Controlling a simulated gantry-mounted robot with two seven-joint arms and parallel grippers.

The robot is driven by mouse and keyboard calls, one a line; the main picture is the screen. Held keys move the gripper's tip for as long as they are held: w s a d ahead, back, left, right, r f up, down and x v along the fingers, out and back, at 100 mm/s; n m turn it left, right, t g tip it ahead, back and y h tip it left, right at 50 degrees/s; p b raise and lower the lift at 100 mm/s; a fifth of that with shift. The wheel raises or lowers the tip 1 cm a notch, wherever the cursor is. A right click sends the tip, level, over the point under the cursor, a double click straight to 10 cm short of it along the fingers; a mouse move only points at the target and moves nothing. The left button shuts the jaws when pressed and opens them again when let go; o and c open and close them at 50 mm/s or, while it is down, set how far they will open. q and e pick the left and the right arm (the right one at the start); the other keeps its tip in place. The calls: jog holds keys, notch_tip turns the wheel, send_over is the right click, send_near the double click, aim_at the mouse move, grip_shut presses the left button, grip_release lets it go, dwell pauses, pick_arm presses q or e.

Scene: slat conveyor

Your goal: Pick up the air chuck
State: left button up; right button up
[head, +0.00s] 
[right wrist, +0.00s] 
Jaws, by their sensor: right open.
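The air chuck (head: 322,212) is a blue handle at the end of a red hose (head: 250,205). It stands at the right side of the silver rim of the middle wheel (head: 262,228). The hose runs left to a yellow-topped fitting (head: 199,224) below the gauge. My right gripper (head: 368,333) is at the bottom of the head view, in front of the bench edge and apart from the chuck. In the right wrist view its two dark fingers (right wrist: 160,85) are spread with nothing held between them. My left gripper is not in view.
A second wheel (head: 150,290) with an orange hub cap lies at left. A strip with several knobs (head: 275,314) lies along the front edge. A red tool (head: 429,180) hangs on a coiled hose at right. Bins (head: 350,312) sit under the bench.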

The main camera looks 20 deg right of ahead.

======

→ What to work on
Return a word-for-word copy of the lines from the beginning of the listing to the line holding "Scene: slat conveyor", both kept.

→ Full output
Controlling a simulated gantry-mounted robot with two seven-joint arms and parallel grippers.

The robot is driven by mouse and keyboard calls, one a line; the main picture is the screen. Held keys move the gripper's tip for as long as they are held: w s a d ahead, back, left, right, r f up, down and x v along the fingers, out and back, at 100 mm/s; n m turn it left, right, t g tip it ahead, back and y h tip it left, right at 50 degrees/s; p b raise and lower the lift at 100 mm/s; a fifth of that with shift. The wheel raises or lowers the tip 1 cm a notch, wherever the cursor is. A right click sends the tip, level, over the point under the cursor, a double click straight to 10 cm short of it along the fingers; a mouse move only points at the target and moves nothing. The left button shuts the jaws when pressed and opens them again when let go; o and c open and close them at 50 mm/s or, while it is down, set how far they will open. q and e pick the left and the right arm (the right one at the start); the other keeps its tip in place. The calls: jog holds keys, notch_tip turns the wheel, send_over is the right click, send_near the double click, aim_at the mouse move, grip_shut presses the left button, grip_release lets it go, dwell pauses, pick_arm presses q or e.

Scene: slat conveyor

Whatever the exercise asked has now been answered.